Imagined Architecture - Drawings from the Collections of the Fondazione Giorgio Cini
The Fondazione Giorgio Cini collections contain numerous drawings for illusory architecture: projects, sketches, ideas, modelli, copies, and bozzetti for engravings, related to various genres of ornamentation, quadratura, and stage design. Most of them are works characterising the collection of the composer and collector Antonio Certani. Accounting for the largest number of drawings in the Institute of Art History Drawings and Prints Cabinet, the Certani Collection consists of thousands of sheets mainly from the Bolognese and Emilian school of the 16th to the 19th century. In a game of truth and fiction, the illusory architecture painted by the virtuoso artists introduces the viewer into a simulated, metamorphic space, which, transfigured, seduces the eye and captures the mind in a play of mirrors and “ingenious deceptions”, capable of transforming “any old hovel… into a palace” (Roberto Longhi).
Among the artists represented in the collection, there are specialists in this particular craft who were often also skilled in architectural design, such as Agostino Mitelli, Angelo Michele Colonna and the principal members of the Bibiena family, a well-known dynasty of scenographers and architects. Alongside the quadratura drawings, the collection also contains numerous drawings of ornamentation and decoration, including the fascinating group of five hundred drawings attributed to the Manifattura Aldrovandi, the English-style ceramics factory founded in Bologna in 1794-1795 by Count Carlo Filippo Aldrovandi; the factory mainly produced earthen pottery and tableware.
Another of the most significant groups brings together sketches, ideas and designs for stage sets, with hundreds of valuable drawings documenting the genre of Bolognese scenography in the Baroque and
Neoclassical ages: among the largest, most significant collections are two groups attributed to the Bibiena and the skilful Antonio Basoli.
The exhibition presents a selection of the most beautiful and representative pieces taken from these collections. the aim is to offer examples and illustrate ways of thinking on architectural drawing as a conceptual and design stage for painted architecture. At the same time, the exhibition documents some of the developments of the Bolognese school and tradition, which, in terms of continuity, variety and quality of results achieved, can very eectively represent the evolution of a genre that was popular in Italian and European art in the 17th and 18th centuries. The first section will explore the development of quadratura and illusory architecture,
with examples of drawings for the temporary architecture of triumphal arches, funeral stage sets, and celebratory decorations. Ample space will also be given over to stage architecture as well as drawings pertaining to ornamentation and models for the decorative arts, linked to illusionistic architecture by the special relationship created with the faux building.

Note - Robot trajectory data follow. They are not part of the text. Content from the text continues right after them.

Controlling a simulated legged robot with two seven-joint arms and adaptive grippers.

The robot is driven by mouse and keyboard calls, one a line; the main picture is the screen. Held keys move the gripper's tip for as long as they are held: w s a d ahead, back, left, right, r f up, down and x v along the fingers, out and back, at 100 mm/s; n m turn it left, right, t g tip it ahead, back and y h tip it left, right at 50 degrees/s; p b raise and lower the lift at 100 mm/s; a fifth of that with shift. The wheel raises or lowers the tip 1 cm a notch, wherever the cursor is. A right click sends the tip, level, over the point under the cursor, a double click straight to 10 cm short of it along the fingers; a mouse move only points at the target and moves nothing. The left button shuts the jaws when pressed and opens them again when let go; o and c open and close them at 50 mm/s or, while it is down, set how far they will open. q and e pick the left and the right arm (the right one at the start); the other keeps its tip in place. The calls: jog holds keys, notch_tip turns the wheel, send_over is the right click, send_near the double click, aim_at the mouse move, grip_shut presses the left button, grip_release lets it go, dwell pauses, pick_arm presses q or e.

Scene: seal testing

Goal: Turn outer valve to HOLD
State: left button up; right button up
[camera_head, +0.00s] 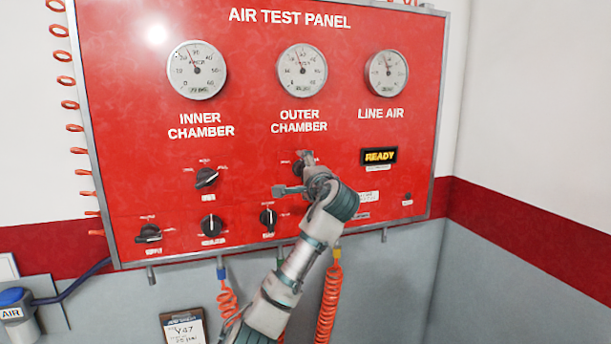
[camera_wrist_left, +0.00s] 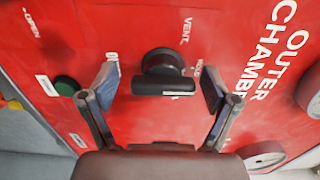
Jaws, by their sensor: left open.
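The red air test panel (camera_head: 245,120) fills the middle of the head view. The outer valve (camera_head: 297,168), a black knob below the OUTER CHAMBER gauge, is mostly hidden by my gripper there. In the left wrist view, the outer valve (camera_wrist_left: 162,80) shows clearly, its bar handle lying crosswise between my fingers. My left gripper (camera_head: 293,174) is open, and in the wrist view its fingers (camera_wrist_left: 157,78) stand on either side of the knob, with gaps visible. A VENT label (camera_wrist_left: 186,30) is by the knob; the other labels are partly hidden. My right gripper is not in view.
The inner valve knob (camera_head: 206,178) is to the left. Lower knobs (camera_head: 212,226) and (camera_head: 268,217) sit below, and a READY display (camera_head: 379,156) is on the right. Orange coiled hoses (camera_head: 329,300) hang under the panel. A green button (camera_wrist_left: 67,86) shows in the wrist view.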

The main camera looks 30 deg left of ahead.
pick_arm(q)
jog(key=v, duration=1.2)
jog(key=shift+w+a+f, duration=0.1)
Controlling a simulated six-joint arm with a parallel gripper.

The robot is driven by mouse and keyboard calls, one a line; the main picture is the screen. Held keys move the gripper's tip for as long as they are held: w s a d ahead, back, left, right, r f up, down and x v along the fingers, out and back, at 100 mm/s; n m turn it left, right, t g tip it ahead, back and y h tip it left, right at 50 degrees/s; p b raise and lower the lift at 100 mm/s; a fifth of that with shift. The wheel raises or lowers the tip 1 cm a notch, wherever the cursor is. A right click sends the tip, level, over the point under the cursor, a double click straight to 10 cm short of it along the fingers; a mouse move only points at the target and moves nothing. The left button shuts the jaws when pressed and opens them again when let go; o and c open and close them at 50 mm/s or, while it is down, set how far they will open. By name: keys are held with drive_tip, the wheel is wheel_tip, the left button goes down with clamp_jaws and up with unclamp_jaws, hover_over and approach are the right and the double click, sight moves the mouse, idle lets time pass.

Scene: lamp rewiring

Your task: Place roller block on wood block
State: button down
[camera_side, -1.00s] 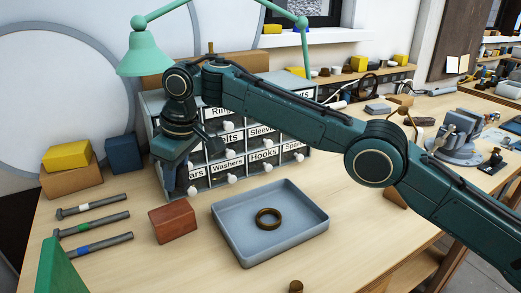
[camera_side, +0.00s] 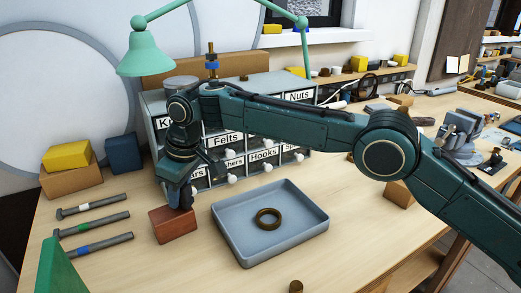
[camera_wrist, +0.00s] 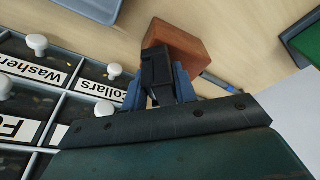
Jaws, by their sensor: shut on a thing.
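The wood block (camera_side: 173,225) is a reddish-brown block on the table, left of the grey tray. My gripper (camera_side: 184,200) points down at the back right part of its top. In the wrist view, the blue fingers of my gripper (camera_wrist: 157,92) are shut on a small black piece, which I take to be the roller block (camera_wrist: 156,68). The wood block (camera_wrist: 177,42) shows just beyond it, partly covered by it. Whether the black piece touches the wood block's top I cannot tell. In the side view the piece is mostly hidden by my gripper.
A grey tray (camera_side: 300,237) with a brown ring (camera_side: 268,218) stands to the right. A labelled drawer cabinet (camera_side: 263,125) with white knobs is close behind my gripper. A green object (camera_side: 53,262) stands at the front left.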

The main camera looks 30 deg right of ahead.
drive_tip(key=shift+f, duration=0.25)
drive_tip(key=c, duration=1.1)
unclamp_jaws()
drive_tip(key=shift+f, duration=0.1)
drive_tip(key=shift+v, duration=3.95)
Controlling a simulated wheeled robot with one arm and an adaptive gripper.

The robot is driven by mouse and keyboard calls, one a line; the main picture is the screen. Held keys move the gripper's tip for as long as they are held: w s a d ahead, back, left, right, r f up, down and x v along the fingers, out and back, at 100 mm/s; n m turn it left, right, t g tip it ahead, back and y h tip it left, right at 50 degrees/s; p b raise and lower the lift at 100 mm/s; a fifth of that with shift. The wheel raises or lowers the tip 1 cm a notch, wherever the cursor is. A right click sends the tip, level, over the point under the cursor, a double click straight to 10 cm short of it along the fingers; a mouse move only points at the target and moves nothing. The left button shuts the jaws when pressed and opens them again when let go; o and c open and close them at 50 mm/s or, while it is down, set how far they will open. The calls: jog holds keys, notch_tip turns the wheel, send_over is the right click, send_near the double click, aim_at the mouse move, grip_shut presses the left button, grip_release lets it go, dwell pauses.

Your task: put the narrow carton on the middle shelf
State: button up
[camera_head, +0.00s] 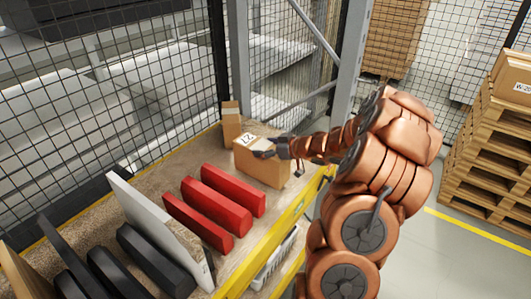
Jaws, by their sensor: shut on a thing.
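My gripper (270,151) is at the top of a brown carton (259,168) with a white label and is shut on it. The dark fingers cover part of the carton's top and upper side. The carton is upright, at or just above the chipboard shelf (207,152) with the yellow front beam; I cannot tell whether it touches. A smaller, narrow brown carton (231,123) stands upright just behind it, near a grey rack post. I cannot tell from this view which level this shelf is.
Red blocks (213,205), a white panel (150,225) and black blocks (150,260) line the shelf to the left. A light crate (272,262) sits on a level below. Wire mesh closes the back. A pallet stack (490,150) stands at the right.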

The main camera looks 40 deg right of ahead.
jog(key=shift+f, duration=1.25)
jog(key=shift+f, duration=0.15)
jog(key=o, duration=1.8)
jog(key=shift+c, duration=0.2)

The last section, in a dialectical relationship with rest of the itinerary, will offer some examples of architectural projects (with elevations, axonometric drawings and plans) for buildings that were actually constructed, mainly in the Neoclassical age, when the relationships between architectural design, revival of the antique, and utopia were particularly fecund. Also on show, alongside the designs by Bolognese architects referring to specific types, such as the villa, public building, and garden pavilion, there are some superb watercolour illustrative plates (also preserved in the Fondazione Giorgio Cini) by Giacomo Quarenghi, architect to Empress Catherine the Great, particularly active in the construction of Neoclassical Saint Petersburg.